Minggu, 04 Januari 2015

Jangan Pernah Lakukan Itu



Seperti biasanya, aku terjaga penuh semalaman. Tak ada rasa kantuk yang datang, meskipun hanya beberapa menit. Di luaran rumah sudah ramai dengan anak-anak yang tong-tongklek. Saling kompak dalam menyanyikan lagu sebisanya. Memukul alat-alat rumah tangga serta kaleng-kaleng bekas dengan irama yang kadang tak selaras. Ada pula yang menggunakan sound sistem lengkap. Sehingga harus sedia becak atau gerobak untuk memutarnya keliling kampung. Dan di balik pintu rumahku, terdapat aku yang masih bergelut dengan laptop acer aspire pemberian orang tua 2 tahun lalu.

Suara adzan dari salah satu masjid telah berkumandang pukul 3 dini hari. Ini bukan adzan shubuh atau ada orang yang iseng adzan pukul segitu. Tapi adzan ini adalah adzan untuk membangunkan orang untuk shalat tahajjut. Begitulah alasan mereka ketika ditanya mengapa mengumandangkan adzan pukul 3 dini hari.


Jam di dinding telah menunjukan pukul setengah 4. Aku membangunkan nenek dan bibiku dari mimpi indahnya. “Nek udah setengah 4,” “Bik, udah setengah 4.” Dan mereka segara ke dapur untuk mempersiapkan santap sahur. Begitu setiap harinya.
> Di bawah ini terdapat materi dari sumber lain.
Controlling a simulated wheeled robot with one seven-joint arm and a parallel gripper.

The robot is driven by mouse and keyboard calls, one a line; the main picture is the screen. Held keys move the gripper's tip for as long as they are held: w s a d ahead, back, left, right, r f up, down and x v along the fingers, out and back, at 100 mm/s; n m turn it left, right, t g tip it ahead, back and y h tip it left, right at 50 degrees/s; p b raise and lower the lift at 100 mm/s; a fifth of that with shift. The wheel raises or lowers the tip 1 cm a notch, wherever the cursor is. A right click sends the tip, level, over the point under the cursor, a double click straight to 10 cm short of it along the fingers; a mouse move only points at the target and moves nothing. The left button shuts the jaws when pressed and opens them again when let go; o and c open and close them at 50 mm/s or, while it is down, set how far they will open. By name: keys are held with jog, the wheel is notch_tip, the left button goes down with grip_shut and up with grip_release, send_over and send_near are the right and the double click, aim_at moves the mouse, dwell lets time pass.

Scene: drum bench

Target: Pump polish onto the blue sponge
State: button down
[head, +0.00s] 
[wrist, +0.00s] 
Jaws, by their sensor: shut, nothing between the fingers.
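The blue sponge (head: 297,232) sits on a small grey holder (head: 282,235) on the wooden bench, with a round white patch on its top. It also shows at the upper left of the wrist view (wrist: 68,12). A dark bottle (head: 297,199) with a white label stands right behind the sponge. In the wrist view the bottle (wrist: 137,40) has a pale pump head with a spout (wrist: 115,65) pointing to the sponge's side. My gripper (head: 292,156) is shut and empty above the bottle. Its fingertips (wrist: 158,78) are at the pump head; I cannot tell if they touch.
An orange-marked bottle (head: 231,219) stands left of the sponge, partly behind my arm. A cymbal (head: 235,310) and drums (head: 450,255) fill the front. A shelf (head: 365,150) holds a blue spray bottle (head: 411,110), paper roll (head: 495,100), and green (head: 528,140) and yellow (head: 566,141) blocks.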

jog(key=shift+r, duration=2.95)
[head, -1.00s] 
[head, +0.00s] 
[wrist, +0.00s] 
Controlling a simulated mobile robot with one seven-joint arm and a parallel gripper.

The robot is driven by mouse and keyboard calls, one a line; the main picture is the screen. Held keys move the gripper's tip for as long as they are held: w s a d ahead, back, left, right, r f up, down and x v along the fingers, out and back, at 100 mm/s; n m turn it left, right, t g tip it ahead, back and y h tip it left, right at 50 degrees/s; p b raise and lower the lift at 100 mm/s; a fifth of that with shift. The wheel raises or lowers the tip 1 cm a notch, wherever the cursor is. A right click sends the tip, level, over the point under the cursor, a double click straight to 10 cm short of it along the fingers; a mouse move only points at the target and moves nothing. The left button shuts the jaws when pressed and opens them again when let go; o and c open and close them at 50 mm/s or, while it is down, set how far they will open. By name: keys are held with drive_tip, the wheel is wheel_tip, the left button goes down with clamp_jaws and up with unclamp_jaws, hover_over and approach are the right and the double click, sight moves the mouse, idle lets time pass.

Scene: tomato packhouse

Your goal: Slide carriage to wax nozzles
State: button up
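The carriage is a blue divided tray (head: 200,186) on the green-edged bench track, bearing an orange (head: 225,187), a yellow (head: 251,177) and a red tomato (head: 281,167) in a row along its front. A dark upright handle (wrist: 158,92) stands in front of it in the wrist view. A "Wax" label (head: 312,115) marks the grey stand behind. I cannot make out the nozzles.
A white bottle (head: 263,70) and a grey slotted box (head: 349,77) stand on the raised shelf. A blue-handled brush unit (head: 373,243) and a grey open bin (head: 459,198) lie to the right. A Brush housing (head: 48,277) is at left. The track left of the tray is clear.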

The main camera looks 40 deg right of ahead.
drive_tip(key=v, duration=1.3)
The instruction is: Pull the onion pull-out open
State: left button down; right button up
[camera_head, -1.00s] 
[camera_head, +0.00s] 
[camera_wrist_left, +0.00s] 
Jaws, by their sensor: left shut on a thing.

Sementara bibi dan nenek mempersiapkan santap sahur, aku asyik menonton program televisi sembari menunggu santap sahur siap. Setelah siap dan telah dihidangkan, kami bertiga sahur dalam suasana kehangatan yang nikmat.

Kelar sahur, biasanya nenek dan bibiku memejamkan mata kembali. Sementara aku tetap terjaga menunggu waktu shubuh tiba. Dan seperti biasanya, usai shalat shubuh barulah giliranku yang tidur. Dan siang harinya baru terbangun dengan badan lemas.

Adzan shubuh berkumandang. Kuganti semua pakaian yang kukenakan dengan sarung dan baju koko. Kadang juga aku memakai jaket untuk ikut shalat shubuh berjama’ah di masjid depan rumah.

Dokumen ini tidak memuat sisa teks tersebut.